Het onderzoek van de Cgb geeft echter aan dat werknemers en werkgevers onvoldoende op de hoogte zijn van de rechten en plichten die uit de regelgeving voortvloeien. De aanbevelingen van de Cgb die aan de overheid zijn gericht, hebben dan ook betrekking op voorlichting. De voorlichting zou zich enerzijds moeten richten op de rechten en plichten rondom zwangerschap en moederschap, anderzijds op de bekendheid met meldingsmogelijkheden van discriminatie.

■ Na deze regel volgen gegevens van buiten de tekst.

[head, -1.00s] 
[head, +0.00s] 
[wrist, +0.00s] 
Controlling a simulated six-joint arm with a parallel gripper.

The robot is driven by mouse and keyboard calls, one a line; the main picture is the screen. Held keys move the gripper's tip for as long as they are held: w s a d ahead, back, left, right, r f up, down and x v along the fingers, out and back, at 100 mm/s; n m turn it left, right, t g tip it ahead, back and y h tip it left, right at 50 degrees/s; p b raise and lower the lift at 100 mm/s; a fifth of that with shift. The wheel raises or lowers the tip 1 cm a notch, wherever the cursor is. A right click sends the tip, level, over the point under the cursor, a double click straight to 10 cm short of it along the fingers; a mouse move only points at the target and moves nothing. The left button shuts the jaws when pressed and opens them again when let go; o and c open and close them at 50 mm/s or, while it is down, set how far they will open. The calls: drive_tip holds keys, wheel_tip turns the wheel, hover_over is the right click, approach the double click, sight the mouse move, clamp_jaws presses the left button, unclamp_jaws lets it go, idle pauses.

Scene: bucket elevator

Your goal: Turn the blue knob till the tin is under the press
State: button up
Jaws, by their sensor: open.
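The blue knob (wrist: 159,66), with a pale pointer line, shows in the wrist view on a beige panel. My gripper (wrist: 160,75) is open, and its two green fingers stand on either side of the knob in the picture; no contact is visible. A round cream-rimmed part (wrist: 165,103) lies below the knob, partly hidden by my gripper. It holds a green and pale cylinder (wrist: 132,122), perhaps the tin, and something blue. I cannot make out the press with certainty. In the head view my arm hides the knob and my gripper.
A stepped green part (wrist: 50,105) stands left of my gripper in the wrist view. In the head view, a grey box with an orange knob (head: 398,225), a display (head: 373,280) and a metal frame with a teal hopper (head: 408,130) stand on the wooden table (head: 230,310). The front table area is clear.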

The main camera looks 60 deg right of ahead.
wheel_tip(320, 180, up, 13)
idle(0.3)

Ik neem de aanbevelingen ter harte en heb bezien wat er vanuit de overheid wordt gedaan om bekendheid te geven aan rechten en plichten rondom zwangerschap/ouderschap en werk. De informatie over dit onderwerp staat verspreid op de website www.rijksoverheid.nl en wordt nu gebundeld waardoor deze beter vindbaar wordt. In de informatie wordt ook gewezen op de reeds bestaande mogelijkheden voor het melden van klachten over discriminatie op grond van zwangerschap en moederschap. Informatie over zwangerschap en moederschap op www.rijksoverheid.nl is via zoekmachines goed vindbaar.

Tot slot is een belangrijke rol weggelegd voor de sociale partners. Samen dragen werkgevers en werkneemsters de verantwoording om afspraken te maken over mogelijkheden en wensen om werk en zwangerschap/moederschap goed te combineren.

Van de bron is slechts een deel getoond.